Филипп Красивый находился примерно в такой же ситуации. Король никогда полностью не доверял Лангедоку, где было много почти независимых епископов, городов с давней традицией самоуправления и знати, которая имела лишь слабую связь с правительством в Париже. Граница с Аквитанией была неопределенной; граница с Арагоном все еще не была закреплена в важнейшей точке (Валь-д'Аран). Жители Лангедока не были французами ни по языку, ни по духу. Они не восставали с 1242 года, но идея восстания не умерла. В 1300 году они были готовы восстать против инквизиции, и Филипп, хотя и сочувствовал их недовольству, в конце концов решил (вероятно, справедливо), что восстание против инквизиции может привести к восстанию против французского господства.
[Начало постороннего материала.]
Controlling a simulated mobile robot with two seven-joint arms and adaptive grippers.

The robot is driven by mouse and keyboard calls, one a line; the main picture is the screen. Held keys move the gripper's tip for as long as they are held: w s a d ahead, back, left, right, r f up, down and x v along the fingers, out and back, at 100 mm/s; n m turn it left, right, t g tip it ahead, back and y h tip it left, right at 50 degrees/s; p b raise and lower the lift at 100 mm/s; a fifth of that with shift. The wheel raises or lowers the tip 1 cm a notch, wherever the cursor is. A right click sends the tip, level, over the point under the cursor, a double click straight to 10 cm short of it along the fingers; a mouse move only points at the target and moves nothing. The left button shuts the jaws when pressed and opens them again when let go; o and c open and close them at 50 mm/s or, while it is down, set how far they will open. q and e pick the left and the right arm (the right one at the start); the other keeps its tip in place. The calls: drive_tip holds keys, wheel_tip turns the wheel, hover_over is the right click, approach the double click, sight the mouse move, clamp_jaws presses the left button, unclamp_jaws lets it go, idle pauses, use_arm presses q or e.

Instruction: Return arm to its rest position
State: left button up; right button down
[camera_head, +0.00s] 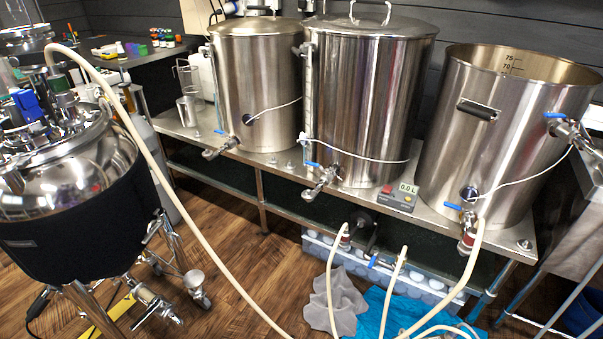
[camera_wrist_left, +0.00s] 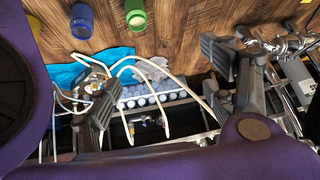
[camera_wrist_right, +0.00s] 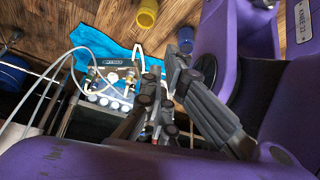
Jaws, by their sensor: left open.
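My left gripper (camera_wrist_left: 163,82) shows in the left wrist view with its two dark fingers spread wide. Nothing is between them, and the floor and hoses lie beyond. My right gripper (camera_wrist_right: 167,72) shows in the right wrist view with its fingers close together. I see no object held in it. Neither gripper appears in the head view, so their places relative to the kettles cannot be read there.
Steel kettles (camera_head: 368,95) stand on a metal bench (camera_head: 425,210). A black-jacketed vessel (camera_head: 85,215) stands at the left. A pale hose (camera_head: 180,205) crosses the open wooden floor. A blue cloth (camera_head: 378,312) and grey cloth (camera_head: 340,300) lie by the lower shelf.

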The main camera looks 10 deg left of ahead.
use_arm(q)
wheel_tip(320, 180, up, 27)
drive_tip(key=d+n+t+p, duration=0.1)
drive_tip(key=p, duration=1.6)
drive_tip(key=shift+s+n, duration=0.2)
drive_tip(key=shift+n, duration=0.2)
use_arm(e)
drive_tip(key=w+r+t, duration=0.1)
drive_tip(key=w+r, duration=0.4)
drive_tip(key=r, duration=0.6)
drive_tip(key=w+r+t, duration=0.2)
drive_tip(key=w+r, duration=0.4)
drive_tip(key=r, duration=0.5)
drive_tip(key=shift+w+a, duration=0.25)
Поэтому король внимательно следил за Лангедоком, часто направляя туда дознавателей[884] и ведя обширную переписку со своими сенешалями. Как и Бонифаций, Филипп считал, что не может рисковать ослаблением своей власти в этом регионе.
Поэтому и король, и Папа были склонны преувеличивать значение довольно пустякового инцидента, произошедшего в 1301 году. Бернар Саиссе, епископ Памье, был неуживчивым и слишком болтливым человеком. Он был своего рода протеже Папы, но находился в плохих отношениях со своими ближайшими соседями — епископом Тулузы, поскольку епархия Памье была выделена из (по общему признанию, слишком большой) тулузской епархии, с графом Фуа, который претендовал на сюзеренитет над городом Памье, и с консулами Памье, которые хотели получить больше прав самоуправления[885]. Бернар был вовлечен в долгие и, несомненно, дорогостоящие судебные процессы, а его епархия была небогатой. Можно представить себе раздраженного старого епископа, сидящего у камина после нескольких рюмок вина (post potum, сказал один свидетель), ворчащего о глупом короле и его глупой политике, и о том, насколько было бы лучше, если бы удалось избавиться от этих проклятых французов.
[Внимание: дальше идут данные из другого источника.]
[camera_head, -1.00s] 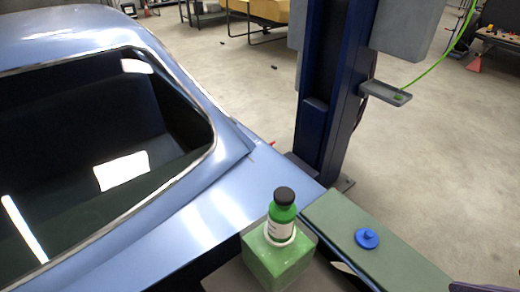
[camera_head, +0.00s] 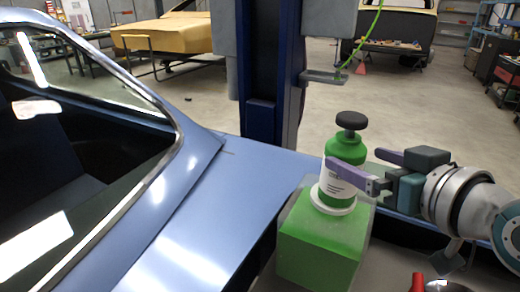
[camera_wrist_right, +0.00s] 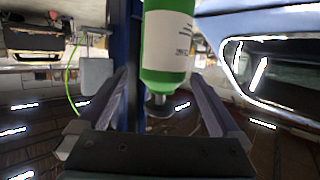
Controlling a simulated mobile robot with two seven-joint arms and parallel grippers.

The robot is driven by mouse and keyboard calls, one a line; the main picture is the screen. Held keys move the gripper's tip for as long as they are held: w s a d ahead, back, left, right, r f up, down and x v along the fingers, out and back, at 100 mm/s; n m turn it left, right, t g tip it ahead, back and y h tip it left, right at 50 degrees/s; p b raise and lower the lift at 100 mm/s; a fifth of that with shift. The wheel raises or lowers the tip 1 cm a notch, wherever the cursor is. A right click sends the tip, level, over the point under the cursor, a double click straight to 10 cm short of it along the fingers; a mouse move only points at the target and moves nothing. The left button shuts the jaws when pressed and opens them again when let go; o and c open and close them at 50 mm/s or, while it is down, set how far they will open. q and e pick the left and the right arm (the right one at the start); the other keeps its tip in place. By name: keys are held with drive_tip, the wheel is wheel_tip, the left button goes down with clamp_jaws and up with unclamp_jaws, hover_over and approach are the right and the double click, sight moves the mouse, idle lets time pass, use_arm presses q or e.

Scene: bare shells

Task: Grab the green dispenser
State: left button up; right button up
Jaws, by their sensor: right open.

То, что он говорил нечто подобное, кажется несомненным. Не было причин придумывать против Бернара Саиссе первоначальные обвинения, так как он просто не был настолько важен. Насколько можно судить, он мало чем досаждал местным или центральным королевским властям. Если Бернар и медлил с выполнением судебных постановлений, то точно так же, как и все остальные. Более того, большая часть сказанного им соответствует действительности; это именно то, что хороший окситанец сказал бы о французах, которых он боялся, слушался и ненавидел. Жаловаться на обесценивание королем монеты не было чем-то необычным, ведь большинство других французских епископов делали то же самое. Сравнение короля с совой, красивой птицей, которая просто смотрит и ничего не говорит, было оскорблением, которое сильно задело короля,[886] и кажется очень вероятным, что именно Саиссе придумал это сравнение. С другими критическими высказываниями в адрес Филиппа точной параллели нет, хотя идея, конечно, была общеизвестной; все замечали, что в важных случаях Филипп позволял своим министрам говорить за него. Также вполне возможно, что епископ повторял пророчества о скором падении династии Капетингов, поскольку истории такого рода о всех выдающихся семьях циркулировали по всей Европе.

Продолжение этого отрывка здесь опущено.